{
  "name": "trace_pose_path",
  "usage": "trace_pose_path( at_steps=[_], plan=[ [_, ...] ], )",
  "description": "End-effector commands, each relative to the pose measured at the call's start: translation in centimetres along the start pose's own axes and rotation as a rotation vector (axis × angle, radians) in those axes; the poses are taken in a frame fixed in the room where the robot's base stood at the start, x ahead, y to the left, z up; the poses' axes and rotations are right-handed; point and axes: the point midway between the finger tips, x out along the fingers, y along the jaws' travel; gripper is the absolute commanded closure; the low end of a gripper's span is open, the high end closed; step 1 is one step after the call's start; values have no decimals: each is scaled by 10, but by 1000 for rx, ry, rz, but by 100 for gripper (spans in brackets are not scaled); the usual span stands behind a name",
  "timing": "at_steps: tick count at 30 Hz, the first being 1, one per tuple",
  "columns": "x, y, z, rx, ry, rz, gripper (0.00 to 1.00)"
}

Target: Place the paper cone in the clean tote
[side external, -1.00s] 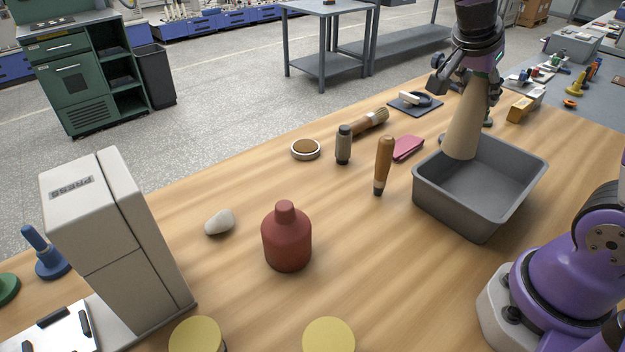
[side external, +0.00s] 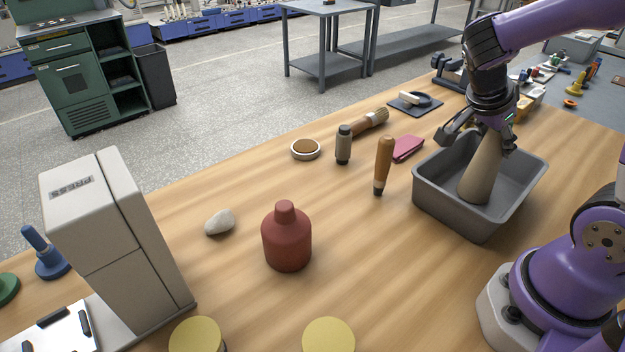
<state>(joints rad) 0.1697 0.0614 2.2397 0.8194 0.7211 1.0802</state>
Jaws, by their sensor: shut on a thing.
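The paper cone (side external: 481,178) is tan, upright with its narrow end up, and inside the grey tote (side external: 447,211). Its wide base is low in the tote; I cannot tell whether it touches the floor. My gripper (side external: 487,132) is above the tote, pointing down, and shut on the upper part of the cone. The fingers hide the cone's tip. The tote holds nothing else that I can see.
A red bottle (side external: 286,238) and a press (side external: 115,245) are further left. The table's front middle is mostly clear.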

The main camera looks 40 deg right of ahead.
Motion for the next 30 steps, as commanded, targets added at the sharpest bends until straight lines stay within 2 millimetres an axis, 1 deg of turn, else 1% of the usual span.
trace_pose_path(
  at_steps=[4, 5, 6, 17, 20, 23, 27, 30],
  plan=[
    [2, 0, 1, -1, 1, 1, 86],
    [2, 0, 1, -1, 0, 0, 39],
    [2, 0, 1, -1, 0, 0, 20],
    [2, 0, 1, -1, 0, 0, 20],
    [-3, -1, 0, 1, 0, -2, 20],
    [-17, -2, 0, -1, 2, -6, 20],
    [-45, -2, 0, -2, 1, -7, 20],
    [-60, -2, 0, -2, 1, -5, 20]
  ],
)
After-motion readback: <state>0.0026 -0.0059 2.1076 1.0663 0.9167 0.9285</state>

···

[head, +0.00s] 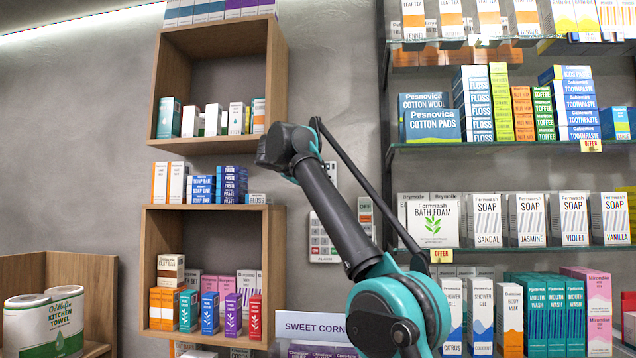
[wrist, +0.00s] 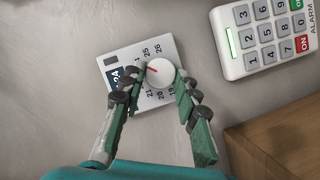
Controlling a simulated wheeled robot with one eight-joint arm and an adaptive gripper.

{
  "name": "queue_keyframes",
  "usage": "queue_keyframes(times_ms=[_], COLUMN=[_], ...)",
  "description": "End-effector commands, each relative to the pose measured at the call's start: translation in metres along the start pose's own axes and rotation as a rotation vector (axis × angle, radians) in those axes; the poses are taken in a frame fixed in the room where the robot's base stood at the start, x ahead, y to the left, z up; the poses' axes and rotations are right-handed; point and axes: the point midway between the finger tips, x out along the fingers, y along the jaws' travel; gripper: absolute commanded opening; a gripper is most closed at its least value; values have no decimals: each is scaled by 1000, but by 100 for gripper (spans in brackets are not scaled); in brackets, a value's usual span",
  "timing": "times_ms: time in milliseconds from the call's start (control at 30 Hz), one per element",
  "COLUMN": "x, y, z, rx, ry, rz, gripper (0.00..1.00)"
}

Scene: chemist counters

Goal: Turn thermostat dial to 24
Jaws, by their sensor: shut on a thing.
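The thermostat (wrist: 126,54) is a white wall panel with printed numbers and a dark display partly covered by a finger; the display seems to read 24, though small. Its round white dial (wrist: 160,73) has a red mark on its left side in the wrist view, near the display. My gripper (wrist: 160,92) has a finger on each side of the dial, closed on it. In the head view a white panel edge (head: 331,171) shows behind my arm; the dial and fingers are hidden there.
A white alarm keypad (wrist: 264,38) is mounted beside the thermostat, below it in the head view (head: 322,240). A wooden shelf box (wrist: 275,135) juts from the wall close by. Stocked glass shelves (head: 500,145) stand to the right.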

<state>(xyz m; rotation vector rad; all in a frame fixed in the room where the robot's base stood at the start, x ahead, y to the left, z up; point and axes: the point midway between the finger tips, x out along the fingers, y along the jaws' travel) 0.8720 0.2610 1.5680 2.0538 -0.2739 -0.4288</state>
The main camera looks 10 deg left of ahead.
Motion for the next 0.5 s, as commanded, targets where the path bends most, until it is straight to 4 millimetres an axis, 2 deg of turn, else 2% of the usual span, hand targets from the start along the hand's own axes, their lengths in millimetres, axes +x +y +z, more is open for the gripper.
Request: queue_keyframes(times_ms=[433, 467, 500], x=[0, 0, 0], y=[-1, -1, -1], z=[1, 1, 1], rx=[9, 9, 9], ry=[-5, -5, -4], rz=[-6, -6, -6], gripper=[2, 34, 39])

···

■ **Aim of the task**:
Pull out every line of the records above that contains the word "name".

■ **Final result**:
  "name": "trace_pose_path",
  "description": "End-effector commands, each relative to the pose measured at the call's start: translation in centimetres along the start pose's own axes and rotation as a rotation vector (axis × angle, radians) in those axes; the poses are taken in a frame fixed in the room where the robot's base stood at the start, x ahead, y to the left, z up; the poses' axes and rotations are right-handed; point and axes: the point midway between the finger tips, x out along the fingers, y along the jaws' travel; gripper is the absolute commanded closure; the low end of a gripper's span is open, the high end closed; step 1 is one step after the call's start; values have no decimals: each is scaled by 10, but by 1000 for rx, ry, rz, but by 100 for gripper (spans in brackets are not scaled); the usual span stands behind a name",
  "name": "queue_keyframes",

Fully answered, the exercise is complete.